还有许多哲学家、美学家、美术理论家提出过类似的见解。当代英国著名美术理论家贡布里希对这个“洞穴”现象也提出了自己的看法,在其杰出的美术理论著作《艺术与错觉》中分析美术作品时他写到,“我认为,其原因恰恰在于我们自己的种种预测在译解艺术家的密码时所起的作用。我们带着自己的已经调谐好的感受器去接触他们的作品。我们期待在我们面前呈现某一种标记法,某一种符号情境,而且做好准备去处理它。”其后贡布里希总结说:“心理学家把这些预测层次叫做“心理定向”,……。一切文化和一切信息交流都有赖于预测和观察的相互作用。艺术经历也不能不遵循这个普遍法则。跟文化与舆论一样,一种风格也要建立一个关于预测的视野,一种心理定向,借以用过分的敏感性记录下偏差和矫正。我们的心灵在觉察各种关系时记录着种种倾向性。艺术史充满了只能用这种方式来理解的种种反应。”他从美术作品创作者方面入手,对于它要表现的对象而言,进行创作之前作为观察者他们也有自身的图式结构,从此角度分析了中国画家蒋彝1936年的水墨画与一位英国石版画家1826年对德温特湖的风景描绘,并指出了图式结构的不同引起的心理定向的结果:两者看到的东西是多么的不同。
蒋彝《德温特湖》
在书中他写到:“我们可以看到比较固定的中国传统语汇是怎样像筛子一样只允许已有图式的那些特征进入画面。艺术家会被可以用他的惯用手法去描绘的那些母题所吸引。他审视风景时,那些能够成功地跟他业已掌握的图式匹配的景象就会跃然而出,成为注意的中心。风格跟手段一样,也创造了一种心理定向,使得艺术家在四周的景色中寻找一些他能够描绘的方面。绘画是一种活动,所以艺术家的倾向是看到他要画的东西,而不是画他所看到的东西。”因为英国石版画家的作品未能找到,我们可以用类似的作品来比较。
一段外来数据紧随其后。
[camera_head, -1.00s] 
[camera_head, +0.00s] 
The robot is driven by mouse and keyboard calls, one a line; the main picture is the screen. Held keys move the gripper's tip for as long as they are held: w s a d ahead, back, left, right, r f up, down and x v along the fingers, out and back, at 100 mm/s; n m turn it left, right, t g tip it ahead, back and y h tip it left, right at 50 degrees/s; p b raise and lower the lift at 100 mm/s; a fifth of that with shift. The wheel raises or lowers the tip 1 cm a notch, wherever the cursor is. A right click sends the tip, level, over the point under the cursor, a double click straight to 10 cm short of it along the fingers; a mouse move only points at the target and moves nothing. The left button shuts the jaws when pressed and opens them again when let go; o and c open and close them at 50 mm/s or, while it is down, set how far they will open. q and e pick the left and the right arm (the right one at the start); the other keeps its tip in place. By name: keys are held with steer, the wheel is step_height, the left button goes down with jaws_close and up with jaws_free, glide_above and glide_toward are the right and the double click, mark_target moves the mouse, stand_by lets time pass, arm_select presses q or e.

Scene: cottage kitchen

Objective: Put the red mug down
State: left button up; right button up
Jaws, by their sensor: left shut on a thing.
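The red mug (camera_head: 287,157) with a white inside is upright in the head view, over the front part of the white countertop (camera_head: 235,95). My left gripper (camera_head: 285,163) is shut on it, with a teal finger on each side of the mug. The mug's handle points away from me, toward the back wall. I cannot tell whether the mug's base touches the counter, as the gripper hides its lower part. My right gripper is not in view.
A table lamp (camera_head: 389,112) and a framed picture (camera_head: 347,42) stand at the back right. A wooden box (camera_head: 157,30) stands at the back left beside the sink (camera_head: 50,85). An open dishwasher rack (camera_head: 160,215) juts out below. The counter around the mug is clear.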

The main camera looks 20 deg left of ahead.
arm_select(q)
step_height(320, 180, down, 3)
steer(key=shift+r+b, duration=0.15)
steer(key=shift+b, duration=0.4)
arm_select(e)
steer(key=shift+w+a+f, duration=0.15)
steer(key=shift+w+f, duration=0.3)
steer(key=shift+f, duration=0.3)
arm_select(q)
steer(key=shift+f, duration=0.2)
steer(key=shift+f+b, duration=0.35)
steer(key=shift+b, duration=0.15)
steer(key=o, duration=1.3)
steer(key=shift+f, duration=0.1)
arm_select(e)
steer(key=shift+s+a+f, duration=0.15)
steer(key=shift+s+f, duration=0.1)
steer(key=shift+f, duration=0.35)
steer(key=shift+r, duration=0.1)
在这个例子当中,抛开各自创作中表达形式的因素,画家作为自然风景的欣赏者,他们图式结构引起的心理定向结果直接表现了出来——那出现在画面上的视觉元素表明它们观察到的是多么的不同,在美术欣赏活动中,这种心理定向作用对于美术作品欣赏者同样适用,只不过其定向结果只留存心中而不像画家那样迹化出来罢了。难怪贡氏又明确的说“它使外行清楚地认识到我们所说的“观看”在多大程度上决定于习惯与预测。”应该说贡氏的认识是非常深刻的,他用四个字说出了图式知识单元与它在观看时的功能:习惯与预测。因为欣赏者不是“镜子”,它有人认识的主观能动性,而在这一点上,人们却曾有着良好的愿望。朱光潜在《西方美学史》中提到:“画家达·芬奇也爱用‘镜子’这个比喻。他说,‘画家的心应该像一面镜子,经常把所反映事物的色彩摄进来,面前摆着多少事物,就摄取多少形象’。”这是在“艺术摹仿自然”的传统现实主义观点影响下的良好愿望,通过我们的分析,这显然过于理想化了。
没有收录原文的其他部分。